» **WHAT TO DO**: In full and without alteration, give the listing again.

◇ ◇ ◇

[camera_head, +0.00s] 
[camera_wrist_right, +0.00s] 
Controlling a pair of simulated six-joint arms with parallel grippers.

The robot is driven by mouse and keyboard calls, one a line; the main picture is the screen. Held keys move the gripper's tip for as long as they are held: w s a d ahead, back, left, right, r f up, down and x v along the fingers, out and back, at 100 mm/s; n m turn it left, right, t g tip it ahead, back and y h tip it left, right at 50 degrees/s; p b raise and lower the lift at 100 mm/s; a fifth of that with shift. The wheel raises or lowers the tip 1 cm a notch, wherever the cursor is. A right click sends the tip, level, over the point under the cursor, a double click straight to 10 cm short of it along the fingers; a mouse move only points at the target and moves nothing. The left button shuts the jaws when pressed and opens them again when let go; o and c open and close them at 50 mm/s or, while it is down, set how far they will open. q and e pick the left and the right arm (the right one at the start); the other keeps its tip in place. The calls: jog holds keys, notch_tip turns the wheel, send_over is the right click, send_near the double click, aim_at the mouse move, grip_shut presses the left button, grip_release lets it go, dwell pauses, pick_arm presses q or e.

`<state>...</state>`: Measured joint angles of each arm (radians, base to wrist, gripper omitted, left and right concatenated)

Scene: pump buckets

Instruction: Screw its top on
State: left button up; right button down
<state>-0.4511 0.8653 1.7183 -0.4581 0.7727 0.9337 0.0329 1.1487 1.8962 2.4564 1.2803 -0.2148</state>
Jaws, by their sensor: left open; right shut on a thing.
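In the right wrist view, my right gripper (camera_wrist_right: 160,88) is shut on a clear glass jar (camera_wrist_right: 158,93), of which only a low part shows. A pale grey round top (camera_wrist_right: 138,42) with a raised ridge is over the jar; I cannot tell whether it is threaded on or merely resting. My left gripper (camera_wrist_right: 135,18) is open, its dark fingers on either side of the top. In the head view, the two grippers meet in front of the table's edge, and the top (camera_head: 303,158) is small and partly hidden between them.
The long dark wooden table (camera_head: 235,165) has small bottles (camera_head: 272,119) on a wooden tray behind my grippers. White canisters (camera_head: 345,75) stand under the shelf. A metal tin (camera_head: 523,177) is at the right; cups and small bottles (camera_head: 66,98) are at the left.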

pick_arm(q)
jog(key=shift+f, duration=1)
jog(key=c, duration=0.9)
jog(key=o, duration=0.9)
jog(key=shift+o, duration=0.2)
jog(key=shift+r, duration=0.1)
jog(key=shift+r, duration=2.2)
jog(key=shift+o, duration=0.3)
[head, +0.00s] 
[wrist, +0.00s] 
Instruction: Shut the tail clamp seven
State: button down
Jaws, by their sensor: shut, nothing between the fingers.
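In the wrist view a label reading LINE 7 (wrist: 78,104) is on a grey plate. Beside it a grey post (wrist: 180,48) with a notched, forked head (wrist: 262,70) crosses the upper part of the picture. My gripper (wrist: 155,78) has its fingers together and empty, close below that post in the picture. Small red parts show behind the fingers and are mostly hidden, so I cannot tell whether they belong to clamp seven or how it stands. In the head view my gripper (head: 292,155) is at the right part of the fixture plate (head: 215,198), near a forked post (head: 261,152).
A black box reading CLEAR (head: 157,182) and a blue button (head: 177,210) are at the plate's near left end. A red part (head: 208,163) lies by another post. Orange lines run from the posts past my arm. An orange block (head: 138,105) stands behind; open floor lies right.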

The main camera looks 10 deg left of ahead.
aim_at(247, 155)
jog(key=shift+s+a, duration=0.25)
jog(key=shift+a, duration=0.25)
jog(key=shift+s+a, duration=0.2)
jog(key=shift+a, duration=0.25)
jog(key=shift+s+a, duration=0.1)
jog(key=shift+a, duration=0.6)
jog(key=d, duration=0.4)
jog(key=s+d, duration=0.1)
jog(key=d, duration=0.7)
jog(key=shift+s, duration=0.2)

◇ ◇ ◇

» **SOLUTION TO THIS PROBLEM**:
[camera_head, +0.00s] 
[camera_wrist_right, +0.00s] 
Controlling a pair of simulated six-joint arms with parallel grippers.

The robot is driven by mouse and keyboard calls, one a line; the main picture is the screen. Held keys move the gripper's tip for as long as they are held: w s a d ahead, back, left, right, r f up, down and x v along the fingers, out and back, at 100 mm/s; n m turn it left, right, t g tip it ahead, back and y h tip it left, right at 50 degrees/s; p b raise and lower the lift at 100 mm/s; a fifth of that with shift. The wheel raises or lowers the tip 1 cm a notch, wherever the cursor is. A right click sends the tip, level, over the point under the cursor, a double click straight to 10 cm short of it along the fingers; a mouse move only points at the target and moves nothing. The left button shuts the jaws when pressed and opens them again when let go; o and c open and close them at 50 mm/s or, while it is down, set how far they will open. q and e pick the left and the right arm (the right one at the start); the other keeps its tip in place. The calls: jog holds keys, notch_tip turns the wheel, send_over is the right click, send_near the double click, aim_at the mouse move, grip_shut presses the left button, grip_release lets it go, dwell pauses, pick_arm presses q or e.

`<state>...</state>`: Measured joint angles of each arm (radians, base to wrist, gripper omitted, left and right concatenated)

Scene: pump buckets

Instruction: Screw its top on
State: left button up; right button down
<state>-0.4511 0.8653 1.7183 -0.4581 0.7727 0.9337 0.0329 1.1487 1.8962 2.4564 1.2803 -0.2148</state>
Jaws, by their sensor: left open; right shut on a thing.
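In the right wrist view, my right gripper (camera_wrist_right: 160,88) is shut on a clear glass jar (camera_wrist_right: 158,93), of which only a low part shows. A pale grey round top (camera_wrist_right: 138,42) with a raised ridge is over the jar; I cannot tell whether it is threaded on or merely resting. My left gripper (camera_wrist_right: 135,18) is open, its dark fingers on either side of the top. In the head view, the two grippers meet in front of the table's edge, and the top (camera_head: 303,158) is small and partly hidden between them.
The long dark wooden table (camera_head: 235,165) has small bottles (camera_head: 272,119) on a wooden tray behind my grippers. White canisters (camera_head: 345,75) stand under the shelf. A metal tin (camera_head: 523,177) is at the right; cups and small bottles (camera_head: 66,98) are at the left.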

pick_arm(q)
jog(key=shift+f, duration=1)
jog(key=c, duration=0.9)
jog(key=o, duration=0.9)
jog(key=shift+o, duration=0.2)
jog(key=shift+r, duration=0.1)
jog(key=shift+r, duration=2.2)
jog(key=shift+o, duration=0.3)
[head, +0.00s] 
[wrist, +0.00s] 
Instruction: Shut the tail clamp seven
State: button down
Jaws, by their sensor: shut, nothing between the fingers.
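In the wrist view a label reading LINE 7 (wrist: 78,104) is on a grey plate. Beside it a grey post (wrist: 180,48) with a notched, forked head (wrist: 262,70) crosses the upper part of the picture. My gripper (wrist: 155,78) has its fingers together and empty, close below that post in the picture. Small red parts show behind the fingers and are mostly hidden, so I cannot tell whether they belong to clamp seven or how it stands. In the head view my gripper (head: 292,155) is at the right part of the fixture plate (head: 215,198), near a forked post (head: 261,152).
A black box reading CLEAR (head: 157,182) and a blue button (head: 177,210) are at the plate's near left end. A red part (head: 208,163) lies by another post. Orange lines run from the posts past my arm. An orange block (head: 138,105) stands behind; open floor lies right.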

The main camera looks 10 deg left of ahead.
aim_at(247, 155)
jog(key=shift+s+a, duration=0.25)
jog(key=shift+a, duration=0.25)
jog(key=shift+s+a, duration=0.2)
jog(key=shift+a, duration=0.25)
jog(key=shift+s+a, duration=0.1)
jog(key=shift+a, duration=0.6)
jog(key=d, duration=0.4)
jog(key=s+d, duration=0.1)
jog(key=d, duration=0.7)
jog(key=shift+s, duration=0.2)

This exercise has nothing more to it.